Through the prophet Isaiah, God says: "Bring all who claim me as their God, for I have made them for my glory. It was I who created them."
This is WHO we are! A people knit together by our faith and trust in God.
And this is WHOSE we are! A people created by God... made daughters and sons of God by our faith in Christ Jesus.
This is WHY the Church exists! Christians are called to bring glory to God!

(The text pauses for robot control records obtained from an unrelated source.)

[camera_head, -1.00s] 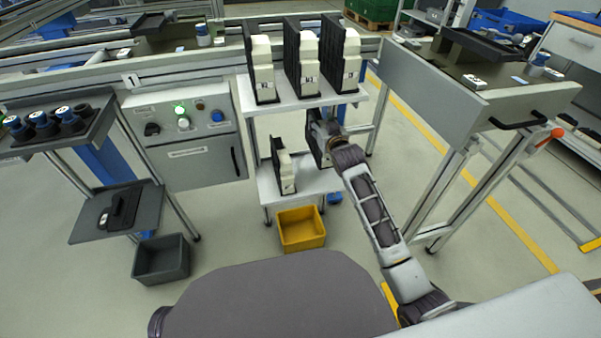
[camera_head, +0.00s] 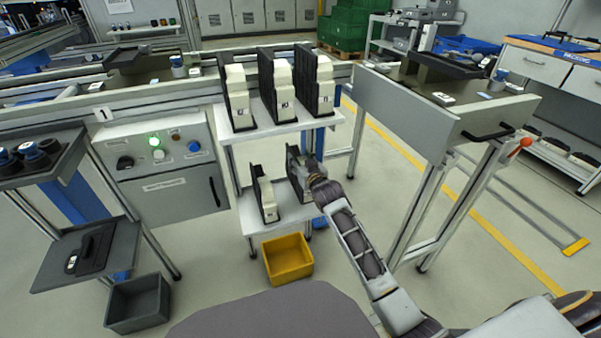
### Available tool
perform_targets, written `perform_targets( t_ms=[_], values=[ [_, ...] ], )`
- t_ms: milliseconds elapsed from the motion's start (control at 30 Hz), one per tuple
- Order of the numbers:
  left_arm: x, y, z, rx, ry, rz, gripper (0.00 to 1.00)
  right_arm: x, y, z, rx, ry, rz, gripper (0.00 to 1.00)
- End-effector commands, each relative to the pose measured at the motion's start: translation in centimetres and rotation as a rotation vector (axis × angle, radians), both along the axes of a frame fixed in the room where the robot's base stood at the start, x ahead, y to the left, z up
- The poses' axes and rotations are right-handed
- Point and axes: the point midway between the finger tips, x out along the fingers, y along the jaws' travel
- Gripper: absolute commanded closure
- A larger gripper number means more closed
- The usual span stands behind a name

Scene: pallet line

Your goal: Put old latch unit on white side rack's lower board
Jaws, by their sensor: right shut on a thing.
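The white side rack stands in the middle, with an upper board (camera_head: 268,128) and a lower board (camera_head: 268,222). My right gripper (camera_head: 314,178) is shut on a black and cream latch unit (camera_head: 297,172), which is upright over the right part of the lower board. The fingers and part of the unit are hidden by the wrist. I cannot tell whether its base touches the board. Another latch unit (camera_head: 266,196) stands on the lower board to its left, with a small gap between. My left gripper is not in view.
Several latch units (camera_head: 283,92) fill the upper board just above the held unit. A yellow bin (camera_head: 288,260) sits on the floor under the rack. A grey control box (camera_head: 165,165) is at left and a workbench (camera_head: 400,115) at right.

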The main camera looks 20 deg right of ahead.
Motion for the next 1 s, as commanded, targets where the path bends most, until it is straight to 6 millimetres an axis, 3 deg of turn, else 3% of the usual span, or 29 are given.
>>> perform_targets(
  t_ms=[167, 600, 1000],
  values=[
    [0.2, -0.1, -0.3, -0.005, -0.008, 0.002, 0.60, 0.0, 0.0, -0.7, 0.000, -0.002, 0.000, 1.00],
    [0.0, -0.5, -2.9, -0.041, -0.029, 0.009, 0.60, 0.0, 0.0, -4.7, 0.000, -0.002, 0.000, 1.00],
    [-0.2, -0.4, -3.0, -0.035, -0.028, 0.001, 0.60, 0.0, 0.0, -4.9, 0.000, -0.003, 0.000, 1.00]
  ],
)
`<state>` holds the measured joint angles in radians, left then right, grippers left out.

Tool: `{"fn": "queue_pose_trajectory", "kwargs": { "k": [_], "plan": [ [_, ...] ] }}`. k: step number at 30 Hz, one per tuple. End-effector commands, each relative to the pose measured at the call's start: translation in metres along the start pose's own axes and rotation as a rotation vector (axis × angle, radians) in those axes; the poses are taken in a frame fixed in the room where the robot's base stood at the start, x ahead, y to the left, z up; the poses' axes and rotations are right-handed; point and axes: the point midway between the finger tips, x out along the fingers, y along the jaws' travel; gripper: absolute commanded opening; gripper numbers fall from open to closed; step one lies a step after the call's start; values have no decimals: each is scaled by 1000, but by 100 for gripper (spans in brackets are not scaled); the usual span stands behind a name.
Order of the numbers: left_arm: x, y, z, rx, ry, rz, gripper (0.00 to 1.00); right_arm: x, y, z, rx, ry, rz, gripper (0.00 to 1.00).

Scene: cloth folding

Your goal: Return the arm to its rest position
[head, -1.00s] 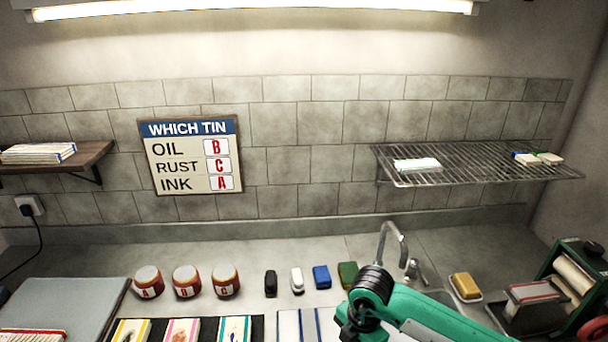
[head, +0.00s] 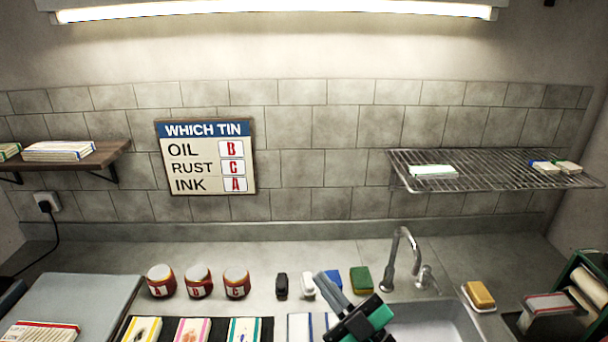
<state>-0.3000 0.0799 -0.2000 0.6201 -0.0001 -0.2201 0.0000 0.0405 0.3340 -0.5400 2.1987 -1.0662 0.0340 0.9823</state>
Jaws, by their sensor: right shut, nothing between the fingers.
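My right gripper (head: 328,280) shows at the bottom right of centre in the head view. Its grey fingers point up and left, and they are shut with nothing between them. A white cloth with blue stripes (head: 300,327) lies just left of the gripper body and runs off the bottom edge. My left gripper is out of view.
Tins A (head: 160,281), B (head: 198,281) and C (head: 236,283) stand on the counter. A green-and-yellow sponge (head: 361,280), a tap (head: 404,255) and a sink (head: 436,318) are to the right. A wire rack (head: 480,170) hangs above. A soap dish (head: 479,296) sits beside the sink.

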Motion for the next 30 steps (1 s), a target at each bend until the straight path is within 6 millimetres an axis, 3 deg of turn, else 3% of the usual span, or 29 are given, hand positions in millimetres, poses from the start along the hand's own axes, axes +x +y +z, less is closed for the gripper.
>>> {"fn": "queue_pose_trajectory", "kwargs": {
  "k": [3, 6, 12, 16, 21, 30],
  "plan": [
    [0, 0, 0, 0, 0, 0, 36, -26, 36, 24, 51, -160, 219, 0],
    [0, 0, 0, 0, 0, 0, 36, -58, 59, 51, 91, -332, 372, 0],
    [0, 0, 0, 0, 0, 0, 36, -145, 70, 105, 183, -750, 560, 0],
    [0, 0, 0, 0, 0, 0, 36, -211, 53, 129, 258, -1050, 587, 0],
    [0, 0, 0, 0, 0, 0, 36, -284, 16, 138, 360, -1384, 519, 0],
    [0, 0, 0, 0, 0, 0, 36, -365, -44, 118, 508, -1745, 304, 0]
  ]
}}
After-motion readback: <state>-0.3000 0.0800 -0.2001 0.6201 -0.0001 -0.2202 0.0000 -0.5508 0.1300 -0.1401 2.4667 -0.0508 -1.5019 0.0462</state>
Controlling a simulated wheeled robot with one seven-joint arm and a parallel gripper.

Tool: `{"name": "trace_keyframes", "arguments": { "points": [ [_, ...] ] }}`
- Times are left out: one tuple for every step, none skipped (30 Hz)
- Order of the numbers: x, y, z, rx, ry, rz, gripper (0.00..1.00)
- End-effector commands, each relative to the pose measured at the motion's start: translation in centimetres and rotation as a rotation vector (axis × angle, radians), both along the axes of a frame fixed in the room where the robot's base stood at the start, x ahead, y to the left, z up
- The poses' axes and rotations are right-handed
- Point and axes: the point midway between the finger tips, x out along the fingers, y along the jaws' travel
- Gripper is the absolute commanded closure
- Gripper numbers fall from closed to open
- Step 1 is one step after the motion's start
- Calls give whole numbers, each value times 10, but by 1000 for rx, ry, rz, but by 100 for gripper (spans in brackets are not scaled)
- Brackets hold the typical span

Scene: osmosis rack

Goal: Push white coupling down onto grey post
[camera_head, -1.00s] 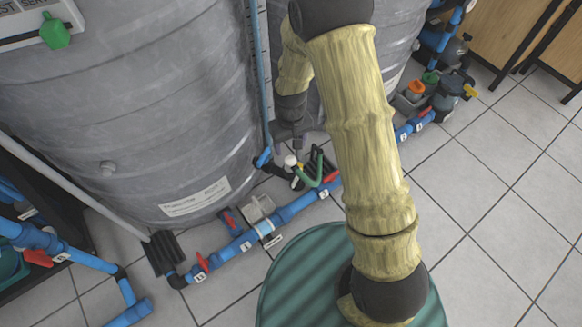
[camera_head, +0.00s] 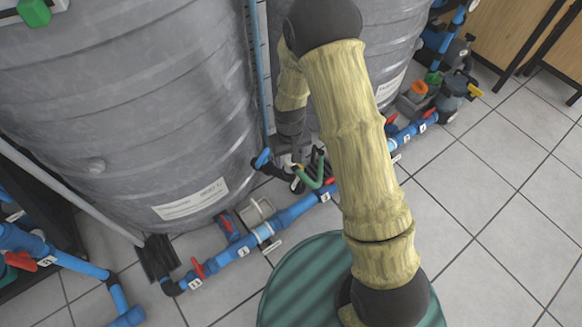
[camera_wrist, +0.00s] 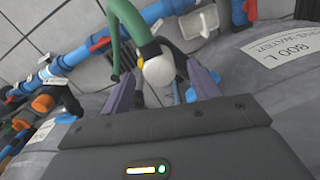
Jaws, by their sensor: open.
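The white coupling (camera_wrist: 158,70) is a rounded white piece at the end of a green hose (camera_wrist: 128,25) in the wrist view. A yellow band shows beside it. My gripper (camera_wrist: 166,78) is open, with one finger on each side of the coupling; I cannot tell whether either touches it. In the head view my gripper (camera_head: 291,150) points down beside the tank, at the coupling (camera_head: 284,160), which is mostly covered. I cannot make out the grey post; it seems hidden under or behind the coupling and fingers.
Large grey tanks (camera_head: 130,110) stand close behind my gripper. A blue pipe (camera_head: 290,213) with red-handled valves runs along the floor in front. A green ribbed lid (camera_head: 310,285) lies below my arm. Tiled floor (camera_head: 490,220) is clear at the right.

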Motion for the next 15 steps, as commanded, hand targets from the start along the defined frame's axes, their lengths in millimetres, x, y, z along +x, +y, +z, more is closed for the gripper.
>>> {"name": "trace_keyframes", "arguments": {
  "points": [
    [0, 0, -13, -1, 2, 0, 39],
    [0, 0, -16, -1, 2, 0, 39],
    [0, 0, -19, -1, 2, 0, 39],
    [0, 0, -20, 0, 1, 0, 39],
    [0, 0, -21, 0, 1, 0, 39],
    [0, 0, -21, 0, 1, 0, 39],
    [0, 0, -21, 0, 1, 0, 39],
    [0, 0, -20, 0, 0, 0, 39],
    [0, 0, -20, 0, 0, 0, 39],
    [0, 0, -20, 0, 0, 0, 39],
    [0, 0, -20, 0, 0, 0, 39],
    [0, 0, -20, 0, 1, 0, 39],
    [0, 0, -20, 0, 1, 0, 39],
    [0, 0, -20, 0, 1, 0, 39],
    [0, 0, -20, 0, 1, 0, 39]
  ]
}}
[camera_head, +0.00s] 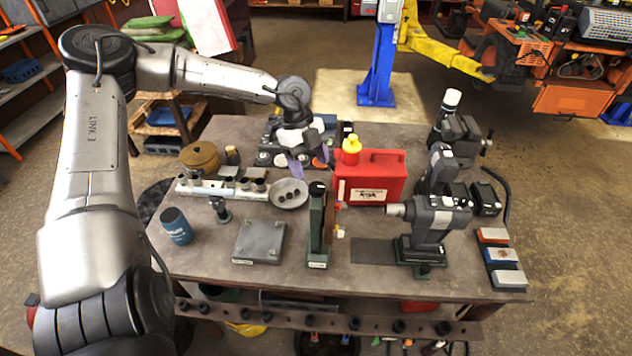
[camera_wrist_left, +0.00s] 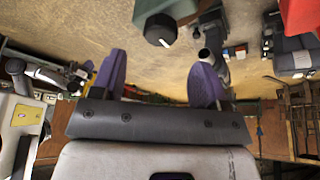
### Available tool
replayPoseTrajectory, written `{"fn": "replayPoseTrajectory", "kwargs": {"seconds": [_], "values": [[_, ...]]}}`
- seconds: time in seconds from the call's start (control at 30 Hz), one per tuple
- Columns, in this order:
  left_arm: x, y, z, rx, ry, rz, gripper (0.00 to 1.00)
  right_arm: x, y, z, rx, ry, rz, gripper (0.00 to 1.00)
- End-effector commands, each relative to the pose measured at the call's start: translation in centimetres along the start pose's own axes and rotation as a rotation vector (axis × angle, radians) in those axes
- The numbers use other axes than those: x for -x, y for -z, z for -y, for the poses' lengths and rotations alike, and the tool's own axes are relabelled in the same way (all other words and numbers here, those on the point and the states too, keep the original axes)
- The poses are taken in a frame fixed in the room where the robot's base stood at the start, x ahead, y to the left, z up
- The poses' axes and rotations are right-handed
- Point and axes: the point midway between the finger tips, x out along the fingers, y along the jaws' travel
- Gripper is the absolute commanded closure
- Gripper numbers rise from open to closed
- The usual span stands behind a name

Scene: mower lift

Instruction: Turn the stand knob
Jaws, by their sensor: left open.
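A green upright stand (camera_head: 316,235) is on the workbench near the front middle, with a black knob (camera_head: 317,188) at its top. The knob, with a white mark, also shows in the left wrist view (camera_wrist_left: 160,30), on the green body at the top of the picture. My left gripper (camera_head: 308,163) is above the bench, behind the knob in the head view. Its purple fingers are apart with nothing between them, as the left wrist view shows (camera_wrist_left: 157,82). The knob is beyond the fingertips and not touched. My right gripper is not in view.
A red canister (camera_head: 370,180) stands just right of my left gripper. A grey metal plate (camera_head: 260,241), a blue cup (camera_head: 176,226) and a round dish (camera_head: 289,194) are left of the stand. A grey bench machine (camera_head: 432,215) is to its right, with sharpening stones (camera_head: 501,256) beyond.

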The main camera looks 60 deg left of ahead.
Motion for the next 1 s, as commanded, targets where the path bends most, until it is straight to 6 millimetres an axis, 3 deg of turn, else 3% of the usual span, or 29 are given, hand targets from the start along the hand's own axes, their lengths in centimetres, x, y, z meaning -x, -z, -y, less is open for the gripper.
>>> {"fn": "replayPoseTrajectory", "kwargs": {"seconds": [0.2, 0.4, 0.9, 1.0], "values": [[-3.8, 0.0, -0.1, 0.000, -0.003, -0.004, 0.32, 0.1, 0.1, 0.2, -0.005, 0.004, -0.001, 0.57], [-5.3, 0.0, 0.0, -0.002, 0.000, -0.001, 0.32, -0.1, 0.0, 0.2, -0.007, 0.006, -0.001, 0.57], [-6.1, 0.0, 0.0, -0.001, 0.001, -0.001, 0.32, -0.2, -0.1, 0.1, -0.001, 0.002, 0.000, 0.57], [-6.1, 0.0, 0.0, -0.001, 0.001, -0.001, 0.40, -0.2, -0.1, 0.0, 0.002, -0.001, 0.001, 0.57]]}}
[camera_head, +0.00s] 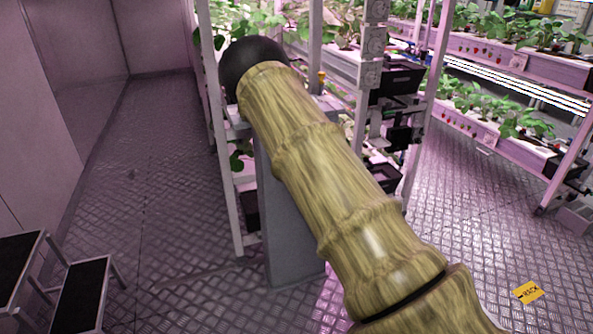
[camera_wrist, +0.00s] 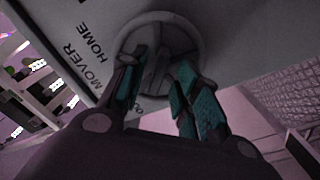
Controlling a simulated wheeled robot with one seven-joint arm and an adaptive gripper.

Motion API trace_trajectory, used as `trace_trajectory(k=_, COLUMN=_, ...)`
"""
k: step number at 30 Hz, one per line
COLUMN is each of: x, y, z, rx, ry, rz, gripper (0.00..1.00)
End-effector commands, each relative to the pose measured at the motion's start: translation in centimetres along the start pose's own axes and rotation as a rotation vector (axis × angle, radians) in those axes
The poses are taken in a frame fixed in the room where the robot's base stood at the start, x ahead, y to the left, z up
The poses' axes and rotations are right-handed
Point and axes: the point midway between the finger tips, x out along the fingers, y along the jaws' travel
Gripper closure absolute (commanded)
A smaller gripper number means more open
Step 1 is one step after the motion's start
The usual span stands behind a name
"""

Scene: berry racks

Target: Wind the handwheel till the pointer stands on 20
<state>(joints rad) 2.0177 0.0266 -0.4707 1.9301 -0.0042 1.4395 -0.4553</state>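In the wrist view, a round grey knob-like wheel (camera_wrist: 190,38) with a raised bar (camera_wrist: 158,68) across it sits on a pale panel (camera_wrist: 55,14). The panel bears the words "HOME" and "MOVER" and a partly covered word. My gripper (camera_wrist: 162,62) has teal-padded fingers spread apart, one on each side of the bar, their tips over the wheel's face. A gap shows between the fingers; whether either touches the bar I cannot tell. No pointer or number 20 can be made out. In the head view my own arm hides the gripper and wheel.
A grey post (camera_head: 283,225) stands behind my arm in the head view. Plant racks (camera_head: 222,170) stand close behind it, with more racks (camera_head: 520,150) at right. A step stool (camera_head: 82,290) is at lower left. A yellow floor marker (camera_head: 527,292) lies at right; the left aisle is clear.

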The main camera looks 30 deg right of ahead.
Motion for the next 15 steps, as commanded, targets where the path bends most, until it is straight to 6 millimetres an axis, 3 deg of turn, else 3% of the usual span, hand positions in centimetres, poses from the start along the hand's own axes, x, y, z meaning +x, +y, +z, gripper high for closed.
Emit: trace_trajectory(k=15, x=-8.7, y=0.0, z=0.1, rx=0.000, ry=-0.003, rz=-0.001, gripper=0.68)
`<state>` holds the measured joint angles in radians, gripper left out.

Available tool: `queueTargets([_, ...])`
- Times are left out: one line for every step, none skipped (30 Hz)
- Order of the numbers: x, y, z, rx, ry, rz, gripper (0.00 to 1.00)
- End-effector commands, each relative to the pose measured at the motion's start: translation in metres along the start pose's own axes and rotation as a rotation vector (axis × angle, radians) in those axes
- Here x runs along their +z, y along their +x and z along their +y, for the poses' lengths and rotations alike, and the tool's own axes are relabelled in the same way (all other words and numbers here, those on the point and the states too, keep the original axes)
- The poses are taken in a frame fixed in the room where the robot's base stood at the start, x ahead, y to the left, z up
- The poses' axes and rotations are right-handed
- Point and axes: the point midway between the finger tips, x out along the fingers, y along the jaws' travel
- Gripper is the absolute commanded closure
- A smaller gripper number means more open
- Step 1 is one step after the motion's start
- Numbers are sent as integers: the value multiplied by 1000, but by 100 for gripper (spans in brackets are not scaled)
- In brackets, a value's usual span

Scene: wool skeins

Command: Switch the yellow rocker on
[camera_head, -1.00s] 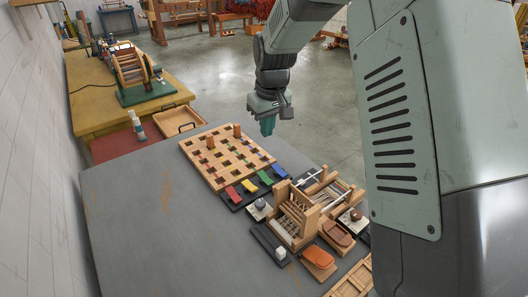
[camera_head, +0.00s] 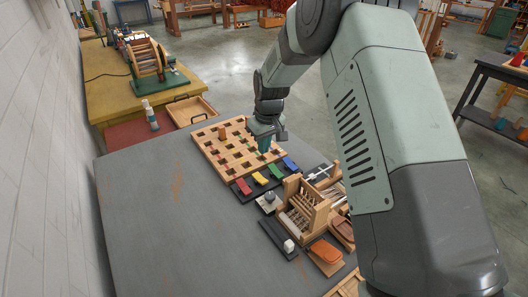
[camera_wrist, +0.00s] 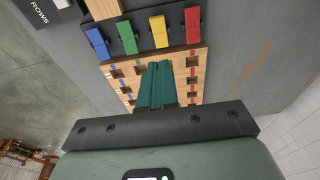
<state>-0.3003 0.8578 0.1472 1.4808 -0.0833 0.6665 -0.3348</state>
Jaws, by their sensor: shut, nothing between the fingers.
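The yellow rocker (camera_head: 260,178) sits in a row on a dark base between the red rocker (camera_head: 243,186) and the green rocker (camera_head: 275,171), with the blue rocker (camera_head: 289,163) at the right end. In the wrist view the yellow rocker (camera_wrist: 159,31) is ahead of the fingertips, with red to its right. I cannot tell which way it is tilted. My gripper (camera_head: 264,146) is shut and empty, pointing down over the wooden pegboard, apart from the rockers. Its teal fingers (camera_wrist: 160,72) show together in the wrist view.
The wooden pegboard (camera_head: 214,152) lies beside the rocker row. A small wooden loom frame (camera_head: 305,207), a grey knob block (camera_head: 269,201), a dark slider (camera_head: 277,240) and an orange pedal (camera_head: 325,251) crowd the near right. The grey table (camera_head: 170,220) is clear on the left.

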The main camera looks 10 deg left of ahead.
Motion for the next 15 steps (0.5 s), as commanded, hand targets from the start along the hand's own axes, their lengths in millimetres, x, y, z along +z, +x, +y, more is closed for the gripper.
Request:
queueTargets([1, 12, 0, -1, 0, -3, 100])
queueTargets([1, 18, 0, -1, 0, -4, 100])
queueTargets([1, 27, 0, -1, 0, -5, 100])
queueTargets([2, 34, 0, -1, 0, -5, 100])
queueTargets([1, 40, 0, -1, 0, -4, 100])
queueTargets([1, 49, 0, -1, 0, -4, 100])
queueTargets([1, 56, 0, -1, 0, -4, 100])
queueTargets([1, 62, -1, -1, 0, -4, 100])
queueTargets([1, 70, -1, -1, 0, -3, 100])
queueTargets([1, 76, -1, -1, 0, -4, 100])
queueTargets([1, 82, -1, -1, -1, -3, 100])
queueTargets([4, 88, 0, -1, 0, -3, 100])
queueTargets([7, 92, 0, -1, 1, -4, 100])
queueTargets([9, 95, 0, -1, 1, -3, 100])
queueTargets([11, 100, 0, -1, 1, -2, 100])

And Jesus says God is glorified when the people of God are unified.
In His high priestly prayer, our Lord and Savior addresses God as "Father," saying: "I brought glory to you here on earth by completing the work you gave me to do." Jesus continues, "I have revealed you to the ones you gave me from this world." Our Savior petitions our Heavenly Father saying, Holy Father, protect them... so that they may be one, as we are one." And toward the end of this High Priestly Prayer, Jesus says, "As you have sent me into the world, so I have sent them into the world."
My sisters and my brothers in the family of faith... we have nothing to fear as we go with God... gathering the family of God -- from the north, from the south, from the east, and from the west -- declaring there is one Lord, one faith, one baptism, one God and Father of us all who is sovereign over all and working through all and living in all.
I tell you, God will be glorified when the family of faith is unified.
This is the Word of God for the people of God and we give thanks to God as we prepare to go gathering the family of faith for the glory of God.